Bitcoin cracks under regulatory pressure

More crypto shenanigans, from Bloomberg:

Bitcoin mining, the computing process that makes transactions with the cryptocurrency possible, is about to become more expensive for some after China ordered mining facilities to close.

ViaBTC Technology Ltd., which runs the fourth-biggest bitcoin mining collective, is raising maintenance fees for some of its clients Friday to 50 percent from 6 percent, according to a statement posted on its website today.

“Some of our long-term hosting partners are facing a crisis of farm closure as mining resources in mainland China become more scarce, leading to rocketing costs of our cloud mining operation,” the statement said. “To guarantee the long run of cloud mining, ViaBTC has no choice but have to readjust our maintenance fees.”

Chinese officials have reportedly asked local governments to guide miners toward an “orderly” exit from the business, and ViaBTC has moved operations to Iceland and America as a result. The move from Chinese regulators will change the bitcoin mining landscape as operations based in the country are starting to shift elsewhere. The relative profitability of the operations may hinge on how electricity costs compare to those in China, where rates are subsidized.

And more:

One of the biggest cryptocurrency exchanges has been down for hours and its clients are starting to freak out.

 Kraken went offline at 9 p.m. Pacific Time on Wednesday for maintenance that was initially scheduled to last two hours, plus an additional two to three hours for withdrawals, according to an announcement on the San Francisco-based company’s website.

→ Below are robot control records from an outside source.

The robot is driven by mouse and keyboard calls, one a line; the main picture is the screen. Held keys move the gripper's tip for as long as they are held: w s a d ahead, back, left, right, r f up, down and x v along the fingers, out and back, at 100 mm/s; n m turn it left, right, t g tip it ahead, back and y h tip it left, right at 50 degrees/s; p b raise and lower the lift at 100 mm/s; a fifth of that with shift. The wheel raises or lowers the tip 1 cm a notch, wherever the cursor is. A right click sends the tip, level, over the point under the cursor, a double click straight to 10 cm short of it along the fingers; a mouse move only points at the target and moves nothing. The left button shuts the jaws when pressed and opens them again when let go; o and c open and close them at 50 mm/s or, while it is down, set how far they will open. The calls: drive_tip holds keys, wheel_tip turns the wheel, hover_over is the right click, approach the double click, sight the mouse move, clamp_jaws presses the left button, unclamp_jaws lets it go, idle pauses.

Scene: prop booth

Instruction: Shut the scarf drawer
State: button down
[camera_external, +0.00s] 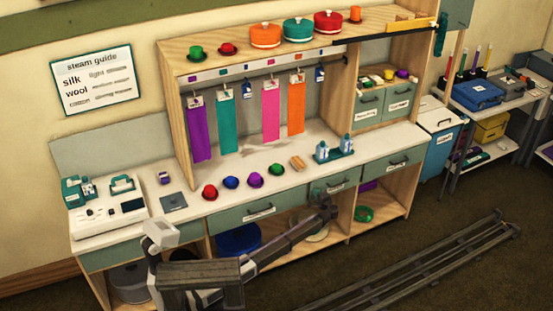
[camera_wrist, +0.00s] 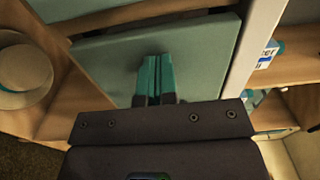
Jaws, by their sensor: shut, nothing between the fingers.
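Three teal drawer fronts run under the white counter: a left one (camera_external: 261,211), a middle one (camera_external: 328,189) and a right one (camera_external: 398,165). Their labels are too small to read, so I cannot tell which is the scarf drawer. My gripper (camera_external: 328,206) is in front of the middle drawer, near its lower part. In the wrist view, the teal fingers of my gripper (camera_wrist: 155,75) are closed together and empty, over a broad teal front (camera_wrist: 110,60). I cannot tell whether they touch it. How far any drawer stands out is unclear.
The counter (camera_external: 190,225) carries several coloured balls and a bottle rack (camera_external: 334,151). Open shelves below hold a blue tub (camera_external: 238,239) and a green bowl (camera_external: 364,213). Scarves hang above the counter. A floor rail (camera_external: 410,265) lies in front, with clear floor beyond.

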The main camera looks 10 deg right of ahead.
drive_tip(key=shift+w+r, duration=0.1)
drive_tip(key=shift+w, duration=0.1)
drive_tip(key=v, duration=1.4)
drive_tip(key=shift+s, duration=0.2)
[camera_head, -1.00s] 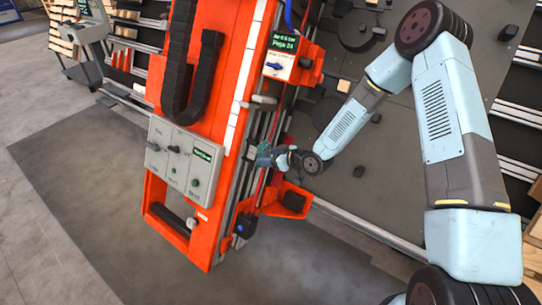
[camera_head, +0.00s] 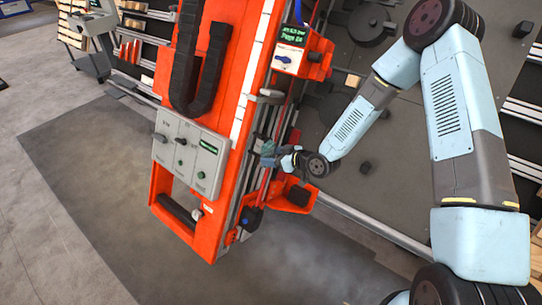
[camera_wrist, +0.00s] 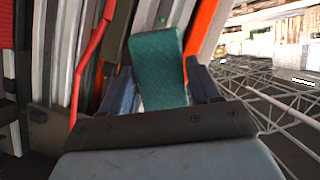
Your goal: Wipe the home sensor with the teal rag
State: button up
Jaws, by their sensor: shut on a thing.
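My gripper (camera_head: 268,154) is at the rail side of the orange gantry column (camera_head: 222,140), below a grey cylindrical part (camera_head: 271,96). In the wrist view its two blue fingers (camera_wrist: 160,92) are shut on the teal rag (camera_wrist: 158,58), a flat textured pad that stands out past the fingertips. Rails and a red cable lie just beyond the rag. I cannot tell whether the rag touches anything. The home sensor is not clearly identifiable; a small black part with a blue face (camera_head: 250,218) sits lower on the rail side.
A grey control panel (camera_head: 188,158) with knobs is on the column's front. A white box with a green display (camera_head: 292,50) is above my gripper. An orange bracket (camera_head: 293,195) juts out just below it. The red cable (camera_wrist: 88,62) runs close by. Open floor (camera_head: 80,200) lies left.

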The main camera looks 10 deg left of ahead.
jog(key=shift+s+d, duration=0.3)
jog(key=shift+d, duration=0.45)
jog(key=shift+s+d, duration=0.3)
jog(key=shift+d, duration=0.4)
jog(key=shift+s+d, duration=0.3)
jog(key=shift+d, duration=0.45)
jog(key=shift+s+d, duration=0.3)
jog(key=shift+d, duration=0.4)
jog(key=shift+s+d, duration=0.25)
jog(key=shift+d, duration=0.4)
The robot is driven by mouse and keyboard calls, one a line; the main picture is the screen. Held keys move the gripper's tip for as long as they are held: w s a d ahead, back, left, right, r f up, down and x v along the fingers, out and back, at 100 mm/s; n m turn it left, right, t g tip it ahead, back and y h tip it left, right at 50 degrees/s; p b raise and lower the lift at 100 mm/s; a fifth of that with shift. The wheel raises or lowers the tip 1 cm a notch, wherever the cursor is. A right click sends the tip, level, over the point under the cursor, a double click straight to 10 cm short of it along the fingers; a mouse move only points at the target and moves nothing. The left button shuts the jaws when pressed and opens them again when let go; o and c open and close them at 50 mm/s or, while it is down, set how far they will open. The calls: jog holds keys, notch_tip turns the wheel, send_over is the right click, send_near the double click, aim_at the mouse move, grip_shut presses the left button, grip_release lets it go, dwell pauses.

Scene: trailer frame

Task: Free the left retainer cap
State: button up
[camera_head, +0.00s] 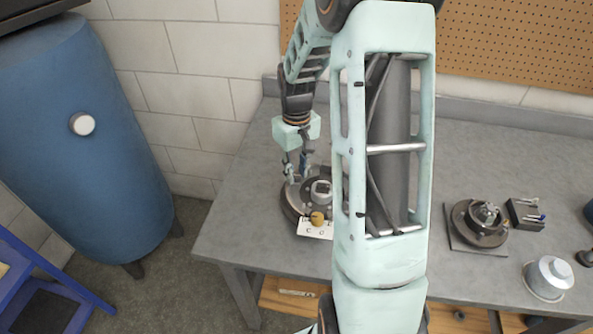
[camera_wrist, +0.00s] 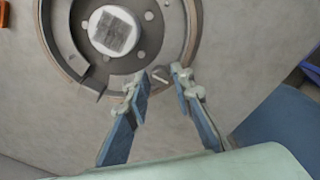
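A round brake-like assembly (camera_head: 290,208) with a dark rim and a silver hub stands at the left of the bench, partly behind my arm. In the wrist view its rim (camera_wrist: 188,45), curved inner shoes and hub (camera_wrist: 114,30) fill the top. My gripper (camera_wrist: 160,84) points at the assembly's lower edge, its two blue-grey fingers apart. A small metal piece (camera_wrist: 160,74) shows just beyond and between the fingertips; I cannot tell whether it is the left retainer cap or touches them. In the head view my gripper (camera_head: 297,168) is at the assembly's back left.
A white lettered card (camera_head: 305,230) and a brown knob (camera_head: 317,218) are at the assembly's front. At right are a second round assembly (camera_head: 466,236), a dark tool box (camera_head: 520,222) and a silver drum (camera_head: 548,278). A blue tank (camera_head: 85,170) stands left of the bench.

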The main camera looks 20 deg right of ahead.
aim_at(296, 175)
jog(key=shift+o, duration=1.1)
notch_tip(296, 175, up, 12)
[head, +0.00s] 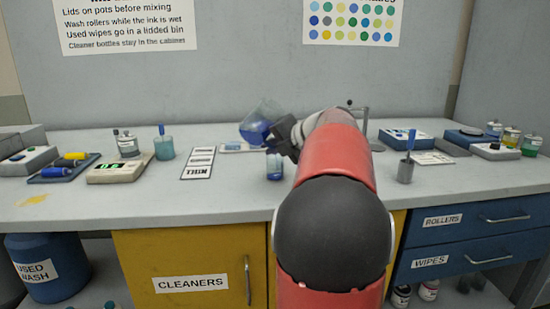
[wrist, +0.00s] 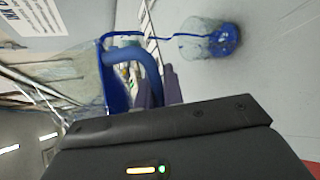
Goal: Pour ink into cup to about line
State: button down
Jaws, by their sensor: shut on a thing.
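A clear jug (head: 259,124) with blue ink in it is tilted above the bench in the head view. My gripper (head: 279,141) is shut on it; in the wrist view the gripper's fingers (wrist: 156,88) close on the blue handle of the jug (wrist: 112,72). A small clear cup (head: 274,167) stands upright on the bench below the jug, with blue ink in its lower part. In the wrist view a thin blue stream runs from the jug's lip to the cup (wrist: 206,40). The fill line on the cup is too small to tell.
A white card with boxes (head: 198,163) lies left of the cup. A beaker with a blue-handled tool (head: 164,148) and a small scale (head: 119,168) stand farther left. A grey pot with a brush (head: 405,170) is to the right. A metal stand (head: 366,130) is behind my arm.

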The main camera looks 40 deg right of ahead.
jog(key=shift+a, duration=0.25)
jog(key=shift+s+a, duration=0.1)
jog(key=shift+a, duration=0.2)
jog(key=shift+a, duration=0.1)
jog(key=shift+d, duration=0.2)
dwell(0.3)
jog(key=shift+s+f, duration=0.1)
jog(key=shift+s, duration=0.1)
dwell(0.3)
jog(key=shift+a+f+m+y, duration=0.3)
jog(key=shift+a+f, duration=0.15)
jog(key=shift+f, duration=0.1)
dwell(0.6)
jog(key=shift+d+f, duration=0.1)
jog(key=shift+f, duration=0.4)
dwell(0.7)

“We are still working to resolve the issues that we have identified and our team is working around the clock to ensure a smooth upgrade,” according to a status update on Kraken’s website posted seven hours ago. “This means it may still take several hours before we can relaunch the site.”

In previous updates, Kraken mentioned it’s working on “unexpected and delicate issues” and assured clients their funds were secure, adding that “Yes, this is our new record for downtime since we launched in 2013. No, we’re not proud of it.”

Kraken is one of the exchanges that the CME Group Inc. is using to price the bitcoin futures it introduced last month.

Lack of communication from fledgling companies, delays in withdrawals and transfers, high fees, and the creeping fear of a malicious attack are some of the issues largely retail investors face, and discourage many more from jumping in.

Price is nearing the NYE low:

The question that hasn’t been answered is if all other risk assets are making new highs, why aren’t the cryptocurrencies coming along for the ride?

Comments

  1. Kraken has enabled withdrawals so they say:

    Update
    Withdrawals are now enabled. We are aware of a rare issue preventing some new withdrawal addresses from being confirmed. Please try another address if this happens. Also, if you held bitcoin on your Kraken account at Bitcoin block #472889, you have been credited with your Stellar lumen (XLM) from the last airdrop. Note: the new trading interface still uses the old STR ticker (https://trade.kraken.com/kraken/strbtc)
    Posted 1 minute ago. Jan 14, 2018 – 23:59 UTC

    But who knows, they could be still be Kroken.

  2. Bitcoin is a version 1 Crypto Currency with many problems.

    Next generation currencies like Etherium and Ripple are indeed at or close to new highs.

    The hot money is moving to these, perhaps signs of the last days of the boom. Who knows? The market can remain irrational for a long time.

  3. > The question that hasn’t been answered is if all other risk assets are making new highs, why aren’t the cryptocurrencies coming along for the ride?

    They are…

    Look at the “alts”.

    Ethereum is now 1200, no wait 1100, no wait 1300

    Monero is in the 400s.

    Bitcoin is still more than double this time last year.

  4. shouldn’t a “supply cut” and an increase in production cost cause a price increase, given BTC is basically a commodity?

      • No – the algorithm will kick in and reduce the amount of hashing power required to ‘mine a new block’. There will be a delay, and hence network congestion until that kicks in though. It is self regulating over time.